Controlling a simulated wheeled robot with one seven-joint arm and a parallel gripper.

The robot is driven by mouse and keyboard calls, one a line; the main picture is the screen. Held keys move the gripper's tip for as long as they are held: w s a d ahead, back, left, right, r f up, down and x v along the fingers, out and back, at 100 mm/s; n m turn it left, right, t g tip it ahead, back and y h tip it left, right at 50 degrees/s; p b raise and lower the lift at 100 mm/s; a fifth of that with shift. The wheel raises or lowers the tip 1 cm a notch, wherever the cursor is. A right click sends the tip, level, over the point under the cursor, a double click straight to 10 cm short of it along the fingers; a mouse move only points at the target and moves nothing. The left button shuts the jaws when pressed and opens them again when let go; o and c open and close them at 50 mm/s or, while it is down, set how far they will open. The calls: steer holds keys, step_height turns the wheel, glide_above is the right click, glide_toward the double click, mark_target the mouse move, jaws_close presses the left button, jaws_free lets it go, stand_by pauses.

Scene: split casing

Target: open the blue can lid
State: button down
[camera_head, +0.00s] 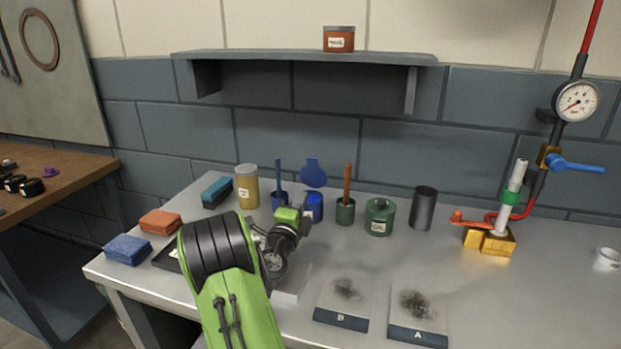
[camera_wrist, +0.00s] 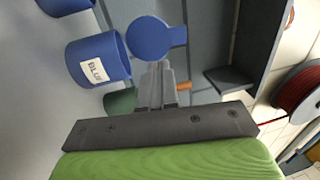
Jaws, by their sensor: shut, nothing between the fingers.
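The blue can (camera_head: 314,206) stands on the grey bench, partly hidden behind my arm. Its round blue lid (camera_head: 313,172) stands up above the back of the can, swung open, with its tab pointing up. In the wrist view the can (camera_wrist: 97,60) shows its "BLUE" label and open mouth. There the lid (camera_wrist: 150,38) is beside the rim, its tab pointing right. My gripper (camera_wrist: 160,68) is shut and empty, its fingertips close to the lid's lower edge in that picture. I cannot tell whether they touch it. The fingertips are hidden in the head view.
A dark green cup with an orange-brown handle (camera_head: 347,185) and a green lidded can (camera_head: 380,217) stand right of the blue can. A blue-handled cup (camera_head: 279,182) and a yellow can (camera_head: 247,187) stand left. A wall shelf (camera_head: 300,56) hangs above.

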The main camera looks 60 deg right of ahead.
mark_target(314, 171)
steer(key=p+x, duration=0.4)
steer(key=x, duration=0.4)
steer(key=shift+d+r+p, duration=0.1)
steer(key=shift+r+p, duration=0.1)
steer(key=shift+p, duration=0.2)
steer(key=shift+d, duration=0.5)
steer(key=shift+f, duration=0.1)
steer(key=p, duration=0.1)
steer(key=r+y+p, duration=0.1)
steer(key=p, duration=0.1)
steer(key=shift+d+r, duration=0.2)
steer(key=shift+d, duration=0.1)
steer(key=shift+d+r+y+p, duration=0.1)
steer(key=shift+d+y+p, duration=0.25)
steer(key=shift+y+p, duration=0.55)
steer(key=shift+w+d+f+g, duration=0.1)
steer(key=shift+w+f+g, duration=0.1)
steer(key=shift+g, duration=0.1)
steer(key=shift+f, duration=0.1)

----

Exercise instructions
Your task is to reproduce exactly the lines from the start of the data above through the line containing "[camera_wrist, +0.00s]", leaving every picture out.

Written response
Controlling a simulated wheeled robot with one seven-joint arm and a parallel gripper.

The robot is driven by mouse and keyboard calls, one a line; the main picture is the screen. Held keys move the gripper's tip for as long as they are held: w s a d ahead, back, left, right, r f up, down and x v along the fingers, out and back, at 100 mm/s; n m turn it left, right, t g tip it ahead, back and y h tip it left, right at 50 degrees/s; p b raise and lower the lift at 100 mm/s; a fifth of that with shift. The wheel raises or lowers the tip 1 cm a notch, wherever the cursor is. A right click sends the tip, level, over the point under the cursor, a double click straight to 10 cm short of it along the fingers; a mouse move only points at the target and moves nothing. The left button shuts the jaws when pressed and opens them again when let go; o and c open and close them at 50 mm/s or, while it is down, set how far they will open. The calls: steer holds keys, step_height turns the wheel, glide_above is the right click, glide_toward the double click, mark_target the mouse move, jaws_close presses the left button, jaws_free lets it go, stand_by pauses.

Scene: split casing

Target: open the blue can lid
State: button down
[camera_head, +0.00s] 
[camera_wrist, +0.00s] 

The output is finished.